* Start Supplied material *

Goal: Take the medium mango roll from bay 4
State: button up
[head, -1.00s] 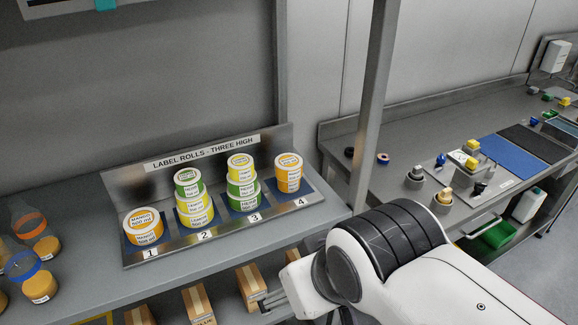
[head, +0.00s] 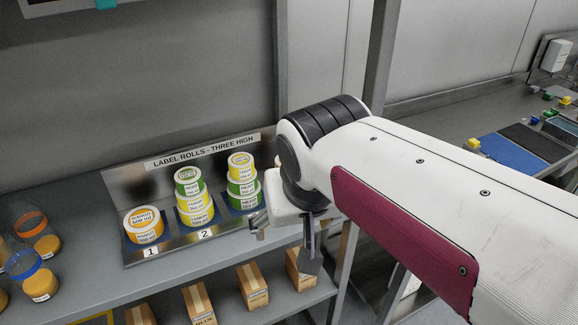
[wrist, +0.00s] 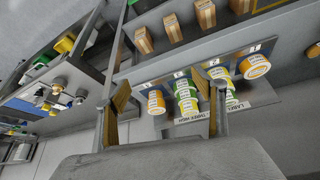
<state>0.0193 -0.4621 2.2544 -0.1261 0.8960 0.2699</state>
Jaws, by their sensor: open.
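The label-roll rack (head: 128,200) stands on the shelf with numbered bays. The orange-and-white mango roll stack of bay 4 is hidden behind my arm in the head view. In the wrist view, which looks upside down, the bay 4 stack (wrist: 156,103) appears between my fingers but farther off. How many rolls it holds is unclear there. My gripper (head: 283,230) is open and empty, in front of the rack's right end and apart from the rolls. It also shows in the wrist view (wrist: 167,90).
Bay 3 holds a green and yellow stack (head: 241,180), close beside my gripper. Bay 2 holds another yellow and green stack (head: 194,200). Bay 1 holds orange rolls (head: 144,225). Cartons (head: 252,285) stand on the lower shelf. A grey post (head: 379,60) rises behind my arm.

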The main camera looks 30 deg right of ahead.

* End Supplied material *

— What is being asked —
Repeat the listing above exactly, with no pictures.

— Finished exercise —
Goal: Take the medium mango roll from bay 4
State: button up
[head, -1.00s] 
[head, +0.00s] 
[wrist, +0.00s] 
<state>0.0193 -0.4621 2.2544 -0.1261 0.8960 0.2699</state>
Jaws, by their sensor: open.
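The label-roll rack (head: 128,200) stands on the shelf with numbered bays. The orange-and-white mango roll stack of bay 4 is hidden behind my arm in the head view. In the wrist view, which looks upside down, the bay 4 stack (wrist: 156,103) appears between my fingers but farther off. How many rolls it holds is unclear there. My gripper (head: 283,230) is open and empty, in front of the rack's right end and apart from the rolls. It also shows in the wrist view (wrist: 167,90).
Bay 3 holds a green and yellow stack (head: 241,180), close beside my gripper. Bay 2 holds another yellow and green stack (head: 194,200). Bay 1 holds orange rolls (head: 144,225). Cartons (head: 252,285) stand on the lower shelf. A grey post (head: 379,60) rises behind my arm.

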The main camera looks 30 deg right of ahead.

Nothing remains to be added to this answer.